Aujourd'hui nous donnons la parole Ă  Bruno Telleschi, un coureur passionnĂ© qui a pris le dĂ©part de plusieurs marathons dont le fameux Marathon de New-York, Ă  trois reprises ! Aujourd'hui, il nous raconte celui de 2001, qui s'est tenu quelques semaines seulement aprĂšs les terribles attentats du 11 septembre
 Car c’est aussi ça le running chez Finishers, dĂ©couvrir des histoires extraordinaires racontĂ©es par des coureurs ordinaires. Alors, prĂȘt Ă  embarquer pour la Big Apple ?

🕰 NY 2001...

Nous sommes en 2001, au mois de septembre, le 11. C’était un mardi si ma mĂ©moire est bonne. Je suis encore au boulot. Pas pour longtemps. Je vais rentrer. J’ai ma sĂ©ance de fractionnĂ©s Ă  faire. Pas mes prĂ©fĂ©rĂ©es. Pyramide de 200/400/800/400 et 200m avec des rĂ©cups moitiĂ© du temps de course. Dur. Mais il faut ça pour atteindre l’objectif. On est Ă  la moitiĂ© du programme, commencĂ© le 1er aoĂ»t. Le marathon c’est pour novembre, et c’est Ă  New-York. Ce sera la troisiĂšme fois et ça fait toujours rĂȘver. 
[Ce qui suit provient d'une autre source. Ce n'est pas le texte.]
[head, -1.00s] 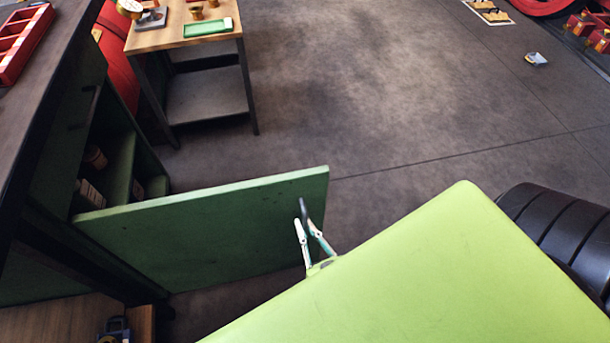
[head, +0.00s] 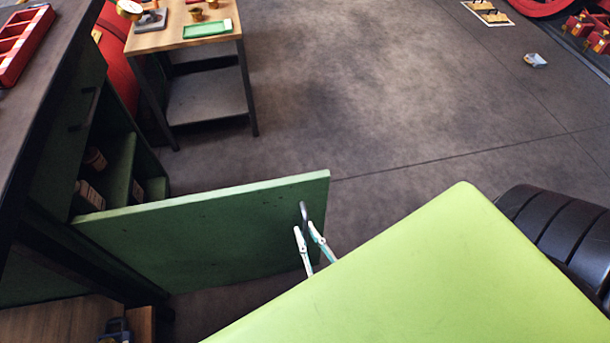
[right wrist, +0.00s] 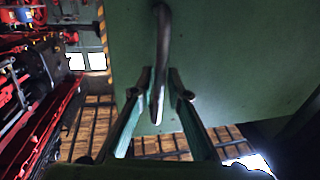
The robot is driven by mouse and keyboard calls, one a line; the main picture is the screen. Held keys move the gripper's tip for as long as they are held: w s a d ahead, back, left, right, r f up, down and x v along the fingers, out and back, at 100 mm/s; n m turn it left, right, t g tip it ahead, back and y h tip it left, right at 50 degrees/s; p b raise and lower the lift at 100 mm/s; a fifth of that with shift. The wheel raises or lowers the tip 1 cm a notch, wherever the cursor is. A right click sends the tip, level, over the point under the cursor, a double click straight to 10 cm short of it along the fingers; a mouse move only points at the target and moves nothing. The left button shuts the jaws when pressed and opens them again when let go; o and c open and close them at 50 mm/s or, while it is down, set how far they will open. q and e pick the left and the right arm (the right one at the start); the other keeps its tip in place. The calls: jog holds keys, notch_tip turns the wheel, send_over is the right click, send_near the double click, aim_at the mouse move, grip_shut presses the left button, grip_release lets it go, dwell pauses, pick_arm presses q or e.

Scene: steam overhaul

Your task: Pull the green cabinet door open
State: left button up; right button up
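The green cabinet door (head: 200,238) stands swung wide out from the cabinet (head: 122,160), whose shelves show inside. Its dark curved handle (head: 304,214) is near the door's free end and also shows in the right wrist view (right wrist: 162,40). My right gripper (head: 305,230) is at the handle, with one finger on each side of it. In the right wrist view my right gripper (right wrist: 161,80) shows gaps between its fingertips and the handle. Its base is hidden behind my light green body part in the head view. My left gripper is not in view.
A wooden-topped work table (head: 166,42) with a green tray (head: 207,29) stands beyond the cabinet. A dark worktop (head: 35,85) with a red tray (head: 22,45) is at the left. Open grey floor (head: 400,90) lies beyond the door.

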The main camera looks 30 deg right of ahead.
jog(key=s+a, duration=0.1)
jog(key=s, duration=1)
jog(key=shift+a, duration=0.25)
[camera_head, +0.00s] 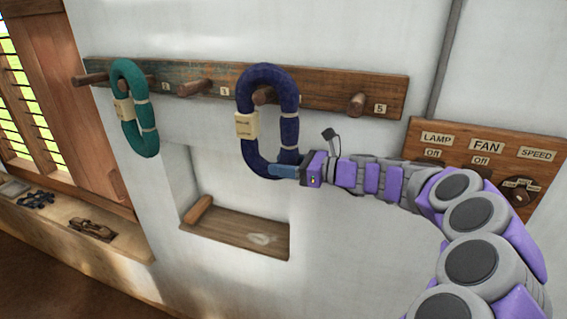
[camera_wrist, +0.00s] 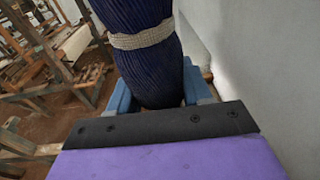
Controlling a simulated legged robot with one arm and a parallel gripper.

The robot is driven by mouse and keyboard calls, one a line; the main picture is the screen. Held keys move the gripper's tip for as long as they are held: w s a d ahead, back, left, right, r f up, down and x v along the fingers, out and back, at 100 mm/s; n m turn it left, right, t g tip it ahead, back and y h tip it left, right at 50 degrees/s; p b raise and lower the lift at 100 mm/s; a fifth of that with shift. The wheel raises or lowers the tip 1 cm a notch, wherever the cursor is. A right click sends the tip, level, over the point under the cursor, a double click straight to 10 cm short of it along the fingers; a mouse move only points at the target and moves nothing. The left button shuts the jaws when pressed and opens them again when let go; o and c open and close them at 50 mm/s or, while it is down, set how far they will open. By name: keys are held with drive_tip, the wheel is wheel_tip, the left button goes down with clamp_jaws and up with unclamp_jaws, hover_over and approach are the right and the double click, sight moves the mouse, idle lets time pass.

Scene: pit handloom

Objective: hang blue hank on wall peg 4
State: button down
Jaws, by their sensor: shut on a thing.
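The blue hank (camera_head: 290,125) is an upright dark blue loop with pale ties and a cream tag, in front of the peg rail (camera_head: 320,92). My gripper (camera_head: 283,171) is shut on its lower right end. In the wrist view the blue hank (camera_wrist: 150,65) stands between the blue fingers (camera_wrist: 158,98). Wall peg 4 (camera_head: 263,95) shows inside the loop's opening, below its top bend. I cannot tell whether the peg passes through the loop or lies behind it. The peg's number label is hidden.
A teal hank (camera_head: 146,115) hangs at the left of the rail. A bare peg (camera_head: 195,87) is left of the blue hank, and the peg marked 5 (camera_head: 357,103) is bare to the right. A switch board (camera_head: 455,145) is near my arm. A wall niche (camera_head: 235,230) lies below.

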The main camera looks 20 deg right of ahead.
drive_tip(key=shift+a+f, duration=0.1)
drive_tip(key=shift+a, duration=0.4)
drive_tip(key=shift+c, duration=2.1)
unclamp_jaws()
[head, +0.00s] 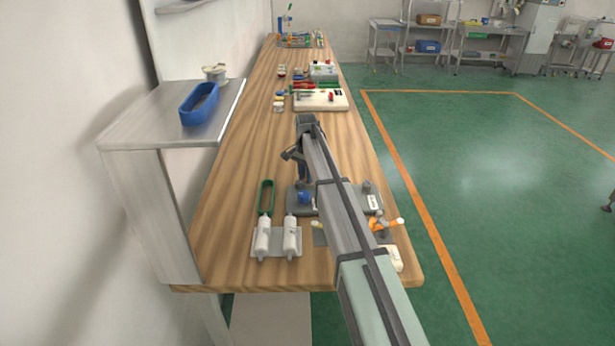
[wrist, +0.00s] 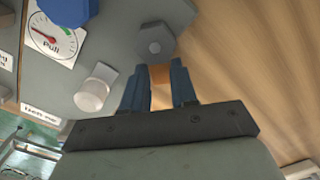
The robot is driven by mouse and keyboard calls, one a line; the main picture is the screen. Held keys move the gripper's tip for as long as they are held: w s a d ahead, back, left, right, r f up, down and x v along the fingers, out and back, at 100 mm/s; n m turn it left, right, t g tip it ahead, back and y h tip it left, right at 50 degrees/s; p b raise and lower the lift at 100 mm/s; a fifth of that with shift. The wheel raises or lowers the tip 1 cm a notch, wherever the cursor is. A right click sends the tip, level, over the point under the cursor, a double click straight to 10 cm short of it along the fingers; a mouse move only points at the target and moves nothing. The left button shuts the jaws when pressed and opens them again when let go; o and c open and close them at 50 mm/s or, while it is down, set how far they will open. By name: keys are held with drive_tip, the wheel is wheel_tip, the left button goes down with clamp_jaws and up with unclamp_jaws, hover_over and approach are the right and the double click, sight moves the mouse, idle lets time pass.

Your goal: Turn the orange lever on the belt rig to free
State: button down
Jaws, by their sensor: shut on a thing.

En 95, le premier, Ă  deux, grand souvenir ! Des douleurs, Ă  descendre les escaliers Ă  l’envers, et un lundi Ă  enchaĂźner les repas, du rĂ©veil Ă  l’heure d’embarquer, du petit dĂ©jeuner Ă  l’amĂ©ricaine Ă  la pizza-pasta de Little Italy. FiertĂ© incommensurable dans l’avion du retour.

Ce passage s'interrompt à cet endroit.